11. In paragraph 3 of the grounds it is not correct to state that the panel's conclusions as to risk on return are not based on any objective evidence. There is a proper assessment of the objective evidence and the country guidance case law in paragraphs 82 to 84. There is no conflict or inconsistency between these findings and the conclusion that the claimant would not be at risk on return at the hands of those with whom he was involved in the crimes for which he was convicted in this country or their associates. There is a proper consideration of state protection and internal relocation in paragraphs 87 to 89 and the question of whether the claimant would still be at risk after the length of time he has spent outside Jamaica in paragraph 84.
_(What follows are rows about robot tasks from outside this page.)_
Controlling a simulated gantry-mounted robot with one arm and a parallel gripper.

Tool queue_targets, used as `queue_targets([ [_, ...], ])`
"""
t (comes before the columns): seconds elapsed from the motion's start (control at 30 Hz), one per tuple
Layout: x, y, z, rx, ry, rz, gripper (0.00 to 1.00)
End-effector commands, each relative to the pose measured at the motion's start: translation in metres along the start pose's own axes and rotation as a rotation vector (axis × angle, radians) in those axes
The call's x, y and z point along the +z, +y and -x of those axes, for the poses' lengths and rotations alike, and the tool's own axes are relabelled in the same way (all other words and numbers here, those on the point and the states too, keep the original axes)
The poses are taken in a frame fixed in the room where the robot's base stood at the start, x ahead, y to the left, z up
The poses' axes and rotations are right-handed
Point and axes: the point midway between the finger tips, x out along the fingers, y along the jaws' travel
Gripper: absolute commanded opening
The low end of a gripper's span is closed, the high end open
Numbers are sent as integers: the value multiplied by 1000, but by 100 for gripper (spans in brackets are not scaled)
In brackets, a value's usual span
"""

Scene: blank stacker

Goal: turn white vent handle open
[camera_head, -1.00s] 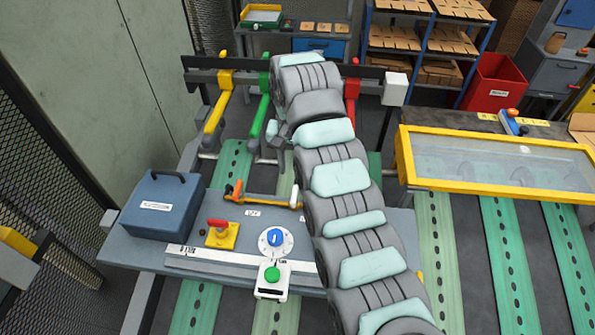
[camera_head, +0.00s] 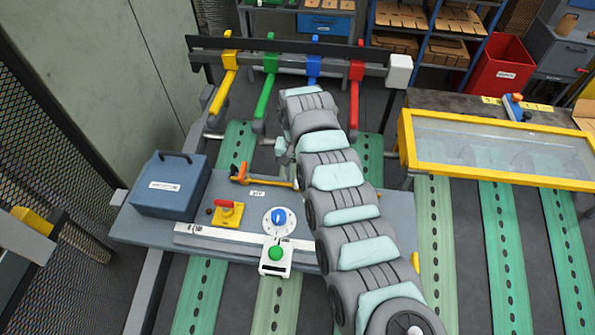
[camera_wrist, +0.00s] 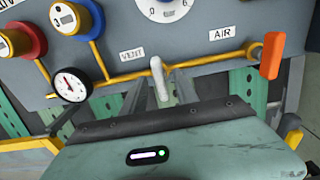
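The white vent handle (camera_wrist: 158,82) shows in the wrist view at the centre, just right of the VENT label (camera_wrist: 132,54) on the yellow pipe (camera_wrist: 188,67). It points roughly down the picture toward my gripper. My gripper (camera_wrist: 160,86) has its two grey fingers apart, one on each side of the handle. I see gaps and no clear contact. In the head view my arm hides the handle, and I cannot make out the fingertips there.
An orange AIR handle (camera_wrist: 271,56) is on the right of the wrist view; a gauge (camera_wrist: 71,84) is at left. In the head view, a blue box (camera_head: 171,188), a red-handled yellow switch (camera_head: 227,213) and a green button (camera_head: 275,253) sit on the bench. Coloured levers (camera_head: 270,80) stand beyond.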

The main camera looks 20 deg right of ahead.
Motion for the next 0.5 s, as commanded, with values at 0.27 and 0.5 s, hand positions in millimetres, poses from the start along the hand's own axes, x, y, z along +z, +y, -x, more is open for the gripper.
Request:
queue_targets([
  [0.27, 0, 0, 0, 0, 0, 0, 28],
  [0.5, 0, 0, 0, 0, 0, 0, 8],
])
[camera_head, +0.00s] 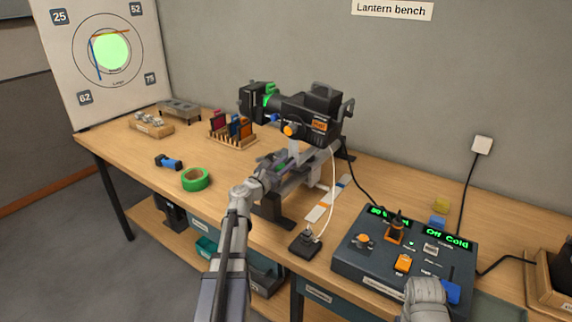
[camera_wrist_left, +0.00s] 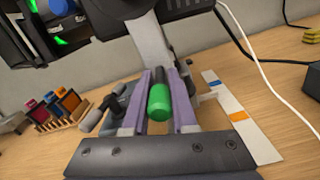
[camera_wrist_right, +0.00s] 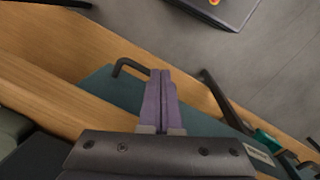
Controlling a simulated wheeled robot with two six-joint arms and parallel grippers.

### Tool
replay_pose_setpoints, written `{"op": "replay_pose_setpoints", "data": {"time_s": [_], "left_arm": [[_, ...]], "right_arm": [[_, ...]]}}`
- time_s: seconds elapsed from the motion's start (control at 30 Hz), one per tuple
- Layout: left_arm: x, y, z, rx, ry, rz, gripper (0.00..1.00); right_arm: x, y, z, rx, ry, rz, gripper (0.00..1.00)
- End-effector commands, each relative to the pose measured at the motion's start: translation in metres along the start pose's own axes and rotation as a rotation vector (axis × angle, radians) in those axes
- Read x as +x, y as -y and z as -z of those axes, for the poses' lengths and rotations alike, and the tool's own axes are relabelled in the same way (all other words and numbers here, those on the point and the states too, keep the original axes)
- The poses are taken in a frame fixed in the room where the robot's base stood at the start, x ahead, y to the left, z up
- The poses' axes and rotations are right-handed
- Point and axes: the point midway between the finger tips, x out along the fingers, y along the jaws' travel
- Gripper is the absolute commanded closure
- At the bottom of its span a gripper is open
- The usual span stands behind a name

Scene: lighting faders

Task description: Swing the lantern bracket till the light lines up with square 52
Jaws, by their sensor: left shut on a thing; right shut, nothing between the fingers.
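The black lantern (camera_head: 322,102) stands on its bracket (camera_head: 293,148) in the middle of the bench. The target board (camera_head: 75,75) at the far left has corner squares, with square 52 (camera_head: 136,9) at upper right. The pale green light (camera_head: 109,50) falls inside the board's middle ring, below and left of square 52. My left gripper (camera_head: 282,166) is shut on the green-tipped handle (camera_wrist_left: 159,101) beneath the lantern; its fingers stand on both sides of the handle. My right gripper (camera_wrist_right: 160,95) is shut and empty near the bench front.
A console (camera_head: 405,255) with faders and green displays stands at the right. A green tape roll (camera_head: 196,179), a blue tool (camera_head: 168,162) and a rack of colour filters (camera_head: 232,131) lie left of the lantern. A white cable (camera_head: 333,190) hangs beside the bracket to a small black box (camera_head: 305,243).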

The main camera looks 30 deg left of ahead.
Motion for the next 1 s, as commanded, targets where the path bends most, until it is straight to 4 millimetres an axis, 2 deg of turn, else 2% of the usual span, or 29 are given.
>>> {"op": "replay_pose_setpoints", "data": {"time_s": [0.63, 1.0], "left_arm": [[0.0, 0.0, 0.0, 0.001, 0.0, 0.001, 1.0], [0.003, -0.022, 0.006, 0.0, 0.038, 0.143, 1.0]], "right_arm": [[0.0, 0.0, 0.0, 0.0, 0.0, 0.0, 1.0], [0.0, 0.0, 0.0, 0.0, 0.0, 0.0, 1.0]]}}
12. Paragraph 4 of the grounds does not identify the paragraph in the determination as a result of which it is argued that the panel made an incorrect assessment or gave too much weight to the fact that the claimant "has a restricted use of his hands". On the contrary, in paragraph 85 the panel concluded that the claimant would have family support and assistance on return to Jamaica that he had previously been employed in Jamaica and had regular employment in the UK and had gained educational qualifications, skills and experience that he could use in finding employment on return.

13. Paragraph 4 of the grounds incorrectly states that the panel allowed the appeal on Article 8 grounds. The appeal was allowed on asylum grounds only; although the panel gave an indication that had it been necessary to do so the appeal would also have been allowed on Article 8 human rights grounds. There has been a proper consideration of the public interest and the panel referred to the relevant case law in paragraph 95. The grounds amount to no more than disagreement with conclusions properly reached by the panel.

14. I find that the panel did not err in law and I uphold the determination.